-- Start of Source data --
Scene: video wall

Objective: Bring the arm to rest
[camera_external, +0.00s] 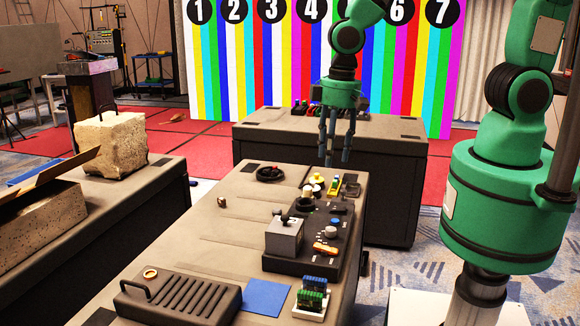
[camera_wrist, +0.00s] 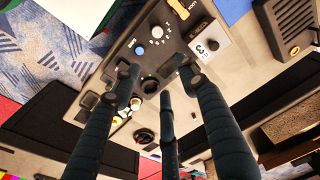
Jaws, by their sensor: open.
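My gripper (camera_external: 338,138) hangs from the green arm, fingers pointing down, above the back right end of the near table (camera_external: 205,225). In the wrist view, the dark fingers (camera_wrist: 160,80) are spread apart with nothing between them. The gripper is open and empty. Below the fingers lies a black control panel (camera_wrist: 150,55) with a blue knob and a white knob; it also shows on the near table in the external view (camera_external: 340,245). The fingers look apart from the table, but the exact height cannot be told.
A grey box (camera_external: 285,237) sits on the panel. A black ribbed case (camera_external: 180,297), a blue sheet (camera_external: 266,297) and a green circuit block (camera_external: 312,294) lie at the near end. A second table (camera_external: 385,130) stands behind. A stone block (camera_external: 110,143) stands on the left table.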

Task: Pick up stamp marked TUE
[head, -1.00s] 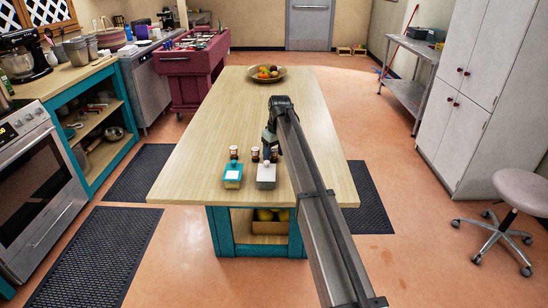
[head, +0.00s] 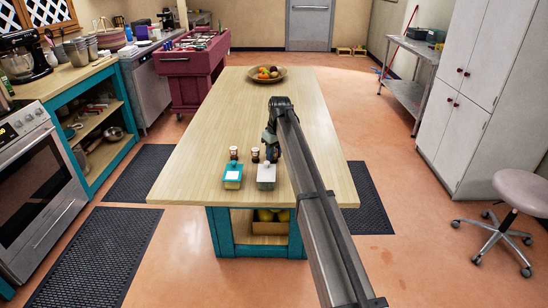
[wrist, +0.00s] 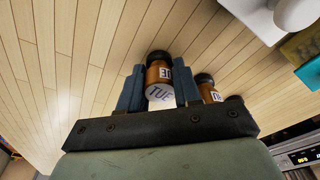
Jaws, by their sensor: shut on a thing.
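The stamp marked TUE (wrist: 159,92) is a brown, bottle-shaped piece with a dark end and a white face lettered TUE. In the wrist view it sits between the two blue fingers of my gripper (wrist: 160,82), which is shut on it. In the head view my gripper (head: 268,138) is over the near part of the wooden island, and the held stamp is hidden there. Two similar brown stamps stand to its left, a left one (head: 234,153) and a right one (head: 255,154). A neighbouring stamp (wrist: 207,84) shows just right of the right finger.
A fruit bowl (head: 267,74) is at the far end. The island top (head: 215,115) between is clear.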

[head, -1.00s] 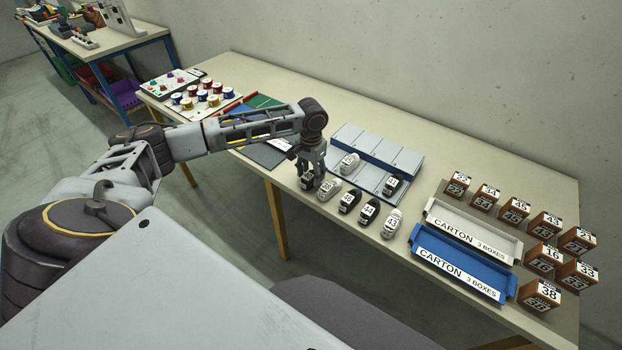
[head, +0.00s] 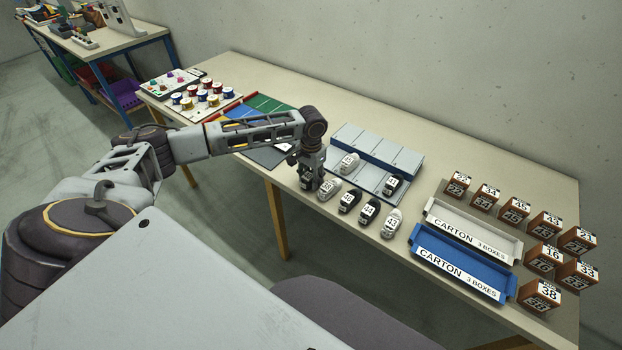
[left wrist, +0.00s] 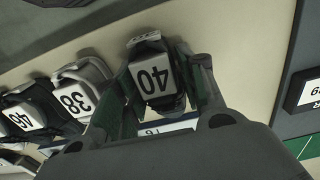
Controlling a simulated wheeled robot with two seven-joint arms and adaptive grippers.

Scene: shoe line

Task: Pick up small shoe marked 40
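The small shoe marked 40 is dark with a white number label (left wrist: 154,77). In the left wrist view it lies between the two fingers of my left gripper (left wrist: 160,85). In the head view my left gripper (head: 312,182) points down at the left end of the shoe row and mostly hides this shoe (head: 305,184). The fingers are apart, one on each side of the shoe, close to its sides; I see no clear grip. The shoe appears to rest on the table. My right gripper is not in view.
The shoe marked 38 (left wrist: 75,100) stands close beside, with shoes 46 (head: 349,201), 44 (head: 369,211) and 43 (head: 391,223) further right. Behind is a grey compartment rack (head: 404,160) with shoes on it. Cartons (head: 460,263) and numbered boxes (head: 540,294) stand at the right.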

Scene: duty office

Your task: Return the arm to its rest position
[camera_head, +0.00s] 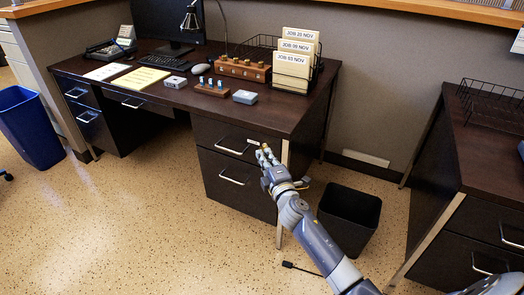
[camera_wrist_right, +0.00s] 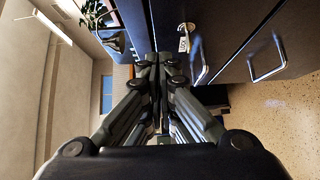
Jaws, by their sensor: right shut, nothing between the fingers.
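My right gripper (camera_head: 265,153) is in front of the right end of the desk, beside the upper drawer front (camera_head: 225,139) of the right pedestal. Its fingers are together and empty, and they also show shut in the right wrist view (camera_wrist_right: 160,62). My right arm reaches in from the lower right, stretched out over the floor and near the black bin. In the wrist view a small white tag (camera_wrist_right: 184,44) with lettering hangs at the drawer front close to the fingertips. I cannot tell whether the fingers touch the drawer front. My left gripper is not in view.
A black bin (camera_head: 349,212) stands by my arm. Another desk (camera_head: 490,160) is at the right. A blue bin (camera_head: 30,125) is at the left. The front floor is mostly open.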

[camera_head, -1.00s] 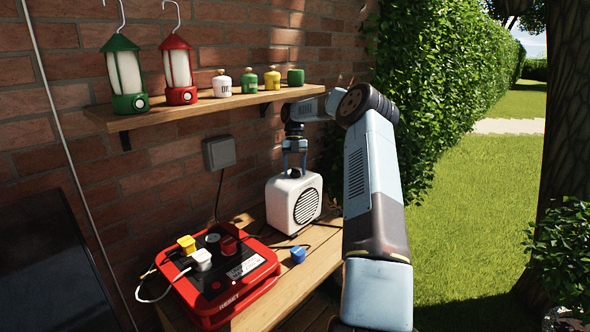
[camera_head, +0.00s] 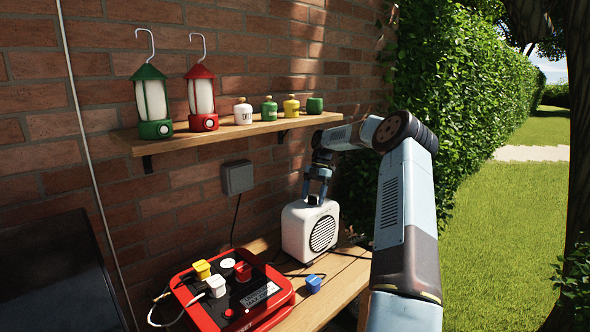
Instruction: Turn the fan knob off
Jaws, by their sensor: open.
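The fan is a white box (camera_head: 296,232) with a round dark grille on its front, standing on the wooden table. My gripper (camera_head: 314,200) points down at the top of the fan, its two fingers apart around the spot where the knob would be. The knob itself is hidden or too small to make out between the fingers. I cannot tell whether the fingers touch it.
A red power box (camera_head: 270,310) with yellow, white and red plugs sits at the front left. A blue plug (camera_head: 313,283) lies on the table (camera_head: 345,280). Above, a wooden shelf (camera_head: 215,134) holds a green lantern (camera_head: 152,103), a red lantern (camera_head: 202,97) and several small canisters.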

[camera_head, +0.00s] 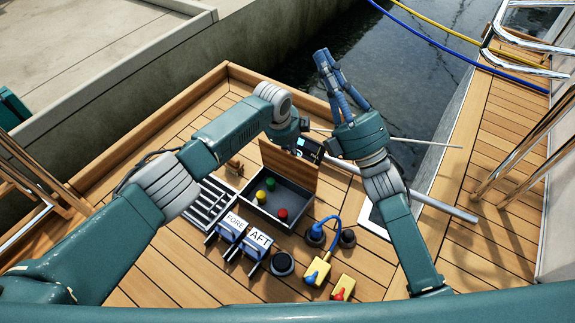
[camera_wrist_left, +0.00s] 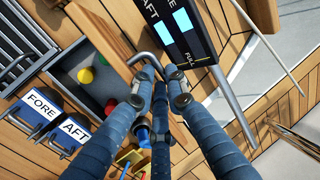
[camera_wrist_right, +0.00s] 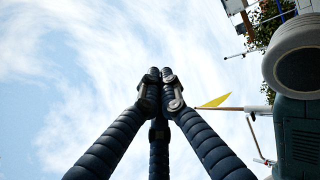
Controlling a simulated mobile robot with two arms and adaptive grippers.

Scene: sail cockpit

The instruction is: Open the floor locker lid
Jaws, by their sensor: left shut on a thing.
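The floor locker (camera_head: 288,212) is a grey-lined box set in the wooden deck. Its plank lid (camera_head: 290,170) stands steeply raised along the far side, and the inside shows. In the left wrist view the lid (camera_wrist_left: 100,32) is beside a bent metal handle (camera_wrist_left: 142,56). My left gripper (camera_wrist_left: 157,83) is shut on the handle at its fingertips; the exact grip is partly hidden by the fingers. In the head view my wrist hides most of this gripper. My right gripper (camera_head: 325,58) is raised at the back, fingertips together and empty, pointing at sky in its wrist view (camera_wrist_right: 160,78).
Yellow, green and red objects (camera_head: 270,184) are in the locker. A grate (camera_head: 208,204), FORE and AFT blocks (camera_head: 258,241), and yellow plug boxes (camera_head: 318,272) with a blue cable sit nearby. A dark display panel (camera_head: 309,149) and a metal bar (camera_head: 445,209) are close to the lid.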

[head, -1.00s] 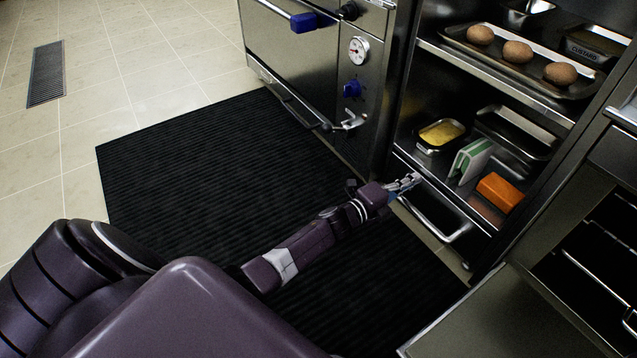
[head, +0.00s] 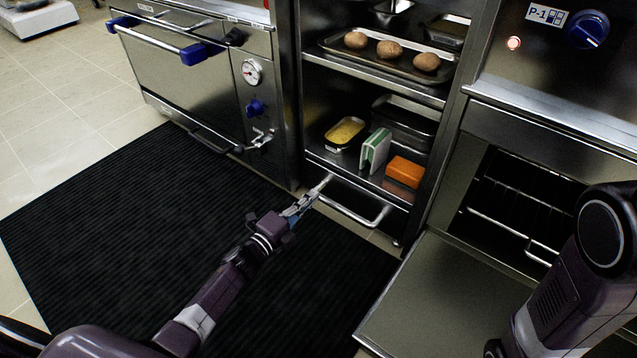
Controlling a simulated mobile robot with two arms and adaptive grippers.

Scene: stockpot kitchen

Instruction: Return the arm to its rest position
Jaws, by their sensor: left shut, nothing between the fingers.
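My left arm reaches in from the bottom left. Its gripper (head: 318,189) is shut with nothing in it, in front of the left end of the drawer handle (head: 352,214) under the open shelves. I cannot tell whether the fingertips touch the handle. My right arm (head: 572,290) shows at the lower right, in front of the open oven; its gripper is out of view.
The lower shelf holds a yellow-filled pan (head: 345,131), a green and white block (head: 376,150) and an orange block (head: 405,171). A tray (head: 444,74) with potatoes is above. An oven door (head: 440,300) hangs open. The black mat (head: 130,215) is clear.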

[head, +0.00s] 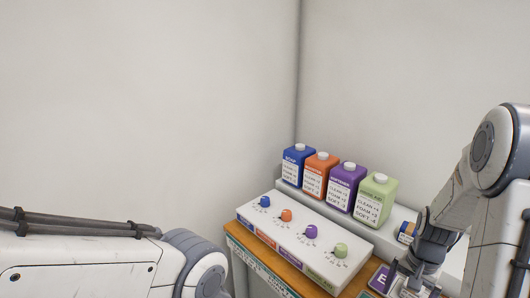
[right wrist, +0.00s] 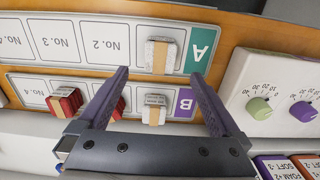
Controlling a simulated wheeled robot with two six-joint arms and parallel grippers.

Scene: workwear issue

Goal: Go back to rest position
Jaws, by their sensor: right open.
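My right gripper (head: 400,284) is at the lower right of the head view, low over the right end of the wooden bench. In the right wrist view, my right gripper (right wrist: 160,78) has its two dark fingers spread wide. A white block with a tan band (right wrist: 153,110) shows between the fingers, touching neither finger as far as I can see. A similar block (right wrist: 160,55) lies just beyond the fingertips, beside the green A label. My left arm enters the head view at lower left, but its gripper is out of frame.
Blue (head: 297,165), orange (head: 320,175), purple (head: 346,187) and green (head: 377,199) jugs stand behind a white panel with coloured knobs (head: 300,240). Red blocks (right wrist: 66,102) lie in a labelled rack (right wrist: 100,83). Bare walls leave the upper left free.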

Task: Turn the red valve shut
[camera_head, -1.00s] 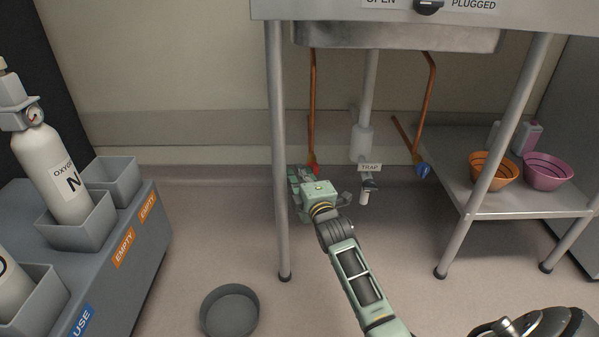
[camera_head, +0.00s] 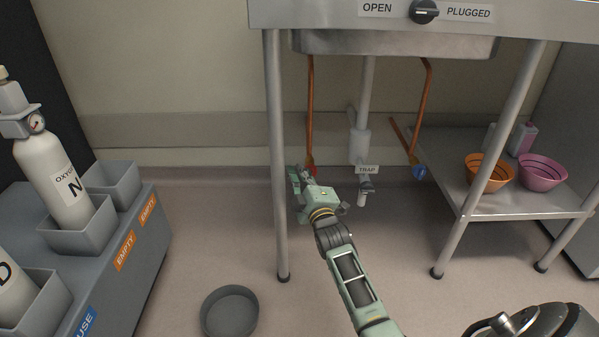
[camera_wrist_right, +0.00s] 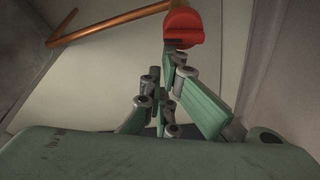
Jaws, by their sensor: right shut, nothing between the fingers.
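The red valve (camera_head: 312,171) sits at the low end of the left copper pipe under the sink. Only a small part of it shows past my right gripper (camera_head: 303,181). In the right wrist view the red valve handle (camera_wrist_right: 184,27) is at the top, just beyond the fingertips of my right gripper (camera_wrist_right: 172,62). The fingers are shut with nothing between them. They are at or very near the handle's lower edge; I cannot tell if they touch it. My left gripper is not in view.
The sink's left leg (camera_head: 276,150) stands close beside my right gripper. The drain trap (camera_head: 361,150) and a blue valve (camera_head: 419,172) are to the right. A shelf (camera_head: 520,203) holds two bowls. A grey round pan (camera_head: 230,312) lies on the floor, near the cylinder rack (camera_head: 130,235).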

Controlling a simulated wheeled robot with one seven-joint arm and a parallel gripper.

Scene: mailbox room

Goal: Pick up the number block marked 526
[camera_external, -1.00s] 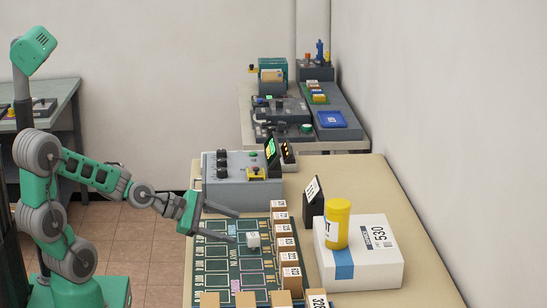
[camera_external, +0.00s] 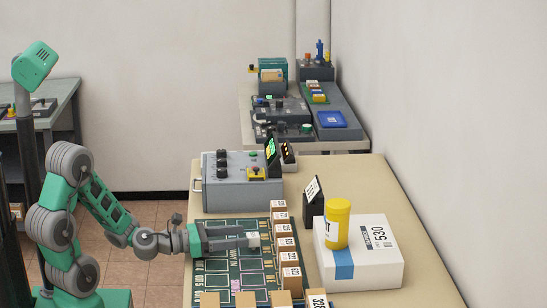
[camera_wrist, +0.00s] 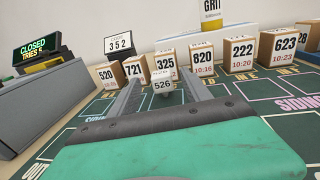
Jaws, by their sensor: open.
-- End of Source data --
__Short task__:
Tally the lines in these entries that have the string "arms" in them, then answer with the count and nothing else.

__Reply to the task__:
4